Des arbres, on ne voit jamais la base ou la cime, mais des segments de tronc qui traversent le tableau dans toute sa verticalité. Dans The Good Earth, le regard butte contre deux larges bandes colorées situées au premier plan entre lesquelles apparaît le reste de la forêt. Sur la droite, un chemin circule avant d’être brutalement et de façon arbitraire fermé par un trait de contour au seuil d’un espace mauve indéterminé.

Le très grand tableau vertical, Far and Away nous situe, quant à lui, en contrebas d’une forêt dont la ligne d’horizon monte bien au-dessus de notre regard. Un chemin sinueux descend vers nous, jusqu’à nos pieds et renforce cette sensation d’immersion dans l’espace du tableau. On est cerné par une succession de troncs d’arbres très proches les uns des autres, créant une impression de sous-bois étouffant.

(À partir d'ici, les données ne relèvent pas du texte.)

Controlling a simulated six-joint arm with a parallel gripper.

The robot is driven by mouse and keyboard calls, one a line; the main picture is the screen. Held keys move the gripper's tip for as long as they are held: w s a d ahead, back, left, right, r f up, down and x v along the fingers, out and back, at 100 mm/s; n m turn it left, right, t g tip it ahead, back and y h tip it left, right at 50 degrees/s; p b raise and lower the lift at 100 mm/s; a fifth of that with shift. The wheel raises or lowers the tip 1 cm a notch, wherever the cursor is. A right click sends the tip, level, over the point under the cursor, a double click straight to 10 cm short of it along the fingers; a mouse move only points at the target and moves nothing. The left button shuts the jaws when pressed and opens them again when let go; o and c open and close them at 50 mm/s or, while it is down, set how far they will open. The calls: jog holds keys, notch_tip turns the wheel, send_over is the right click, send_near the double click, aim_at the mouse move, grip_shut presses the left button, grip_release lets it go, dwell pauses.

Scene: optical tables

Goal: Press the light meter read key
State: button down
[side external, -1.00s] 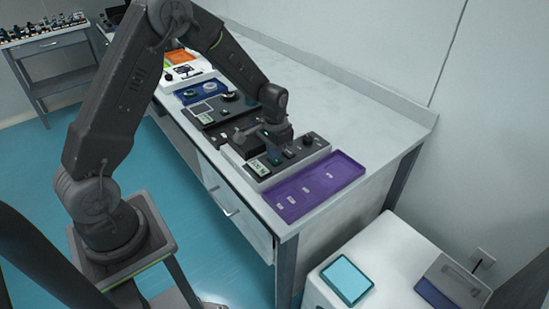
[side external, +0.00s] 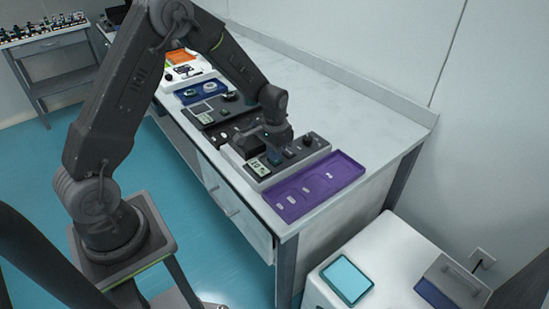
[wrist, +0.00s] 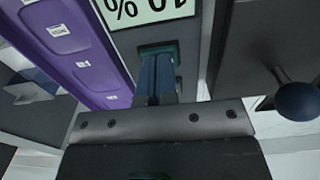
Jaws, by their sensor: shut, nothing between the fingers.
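The light meter is a white-edged box with a dark top panel (side external: 290,155) near the front end of the bench. Its pale display (side external: 258,168) also shows upside down in the wrist view (wrist: 145,8) and seems to read 10 %. A dark green key (wrist: 158,47) lies by the display in the wrist view. My gripper (wrist: 157,60) has its two blue fingers closed together, with nothing between them. Their tips overlap the key's edge in that view; whether they touch it I cannot tell. In the side view the gripper is over the meter's panel.
A purple tray (side external: 345,172) with small labels lies along the meter's front side. A knob (side external: 307,141) stands on the panel. Dark and blue trays (side external: 200,90) with instruments are farther along the bench. The bench strip towards the wall is clear.

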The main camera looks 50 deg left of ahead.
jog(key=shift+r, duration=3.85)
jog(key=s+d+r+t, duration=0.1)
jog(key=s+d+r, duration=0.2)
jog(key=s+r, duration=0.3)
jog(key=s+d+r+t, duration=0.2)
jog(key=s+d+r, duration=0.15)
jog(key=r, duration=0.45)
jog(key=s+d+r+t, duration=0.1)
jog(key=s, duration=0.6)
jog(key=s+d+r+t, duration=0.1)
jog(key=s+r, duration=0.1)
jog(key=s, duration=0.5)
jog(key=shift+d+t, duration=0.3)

Comme l’annonce le titre, The Petrified Forest dégage une ambiance morbide, due en partie à deux troncs d’arbres qui se rejoignent au premier plan, l’un de couleur rouge sanglant et l’autre kaki. Ce contraste de couleurs chaude et froide au centre du tableau crée une tension extrême que n’adoucissent guère les couleurs glaciales de l’ensemble du paysage. La phosphorescence des tonalités sur un fond sombre nous plonge dans une nuit enchantée, au cœur d’une forêt hostile.

Lisa Ruyter semble vouloir mettre à l’épreuve nos habitudes perceptives et révéler ce qui conditionne ordinairement la circulation du regard en malmenant les règles de la perspective et la logique interne de l’image. Des informations font défaut, contre lesquelles le regard butte, constamment surpris par des raccourcis brutaux et capricieux : les chemins s’interrompent bien avant d’atteindre la ligne d’horizon, les troncs épais contrarient souvent nos tentatives d’immersion dans l’espace du tableau.

La palette hardie des tableaux rythme leur surface de manière agressive ou enchanteresse par ses violents contrastes : c’est bien entre ces deux pôles qu’oscille sans cesse l’ensemble de ce travail. Les ombres portées sont lumineuses, d’un bleu profond ou fuchsia, les troncs d’arbres jaunes ou roses, animant la surface de la toile par leurs couleurs pures et saturées, que le voisinage de tonalités pastels apaise subtilement.

Lisa Ruyter donne à ses forêts une puissance affective par la composition d’espaces hostiles ou bien ouverts au regard, denses ou aériens et que soulignent les contrastes colorés, joyeux ou dramatiques. The Last Hole, seul tableau horizontal de la série, place notre regard à la hauteur des cimes. Des feuilles de couleurs vives se détachent sur le ciel d’un bleu intense, balayées par le vent. Blind Corner séduit par son caractère épuré aux réminiscences japonaises. La luminosité des couleurs et cette nuée de feuilles blanches flottant comme des oiseaux dans le bleu du ciel, la composition calme et équilibrée rappellent aussi les derniers travaux en papiers découpés d’Henri Matisse.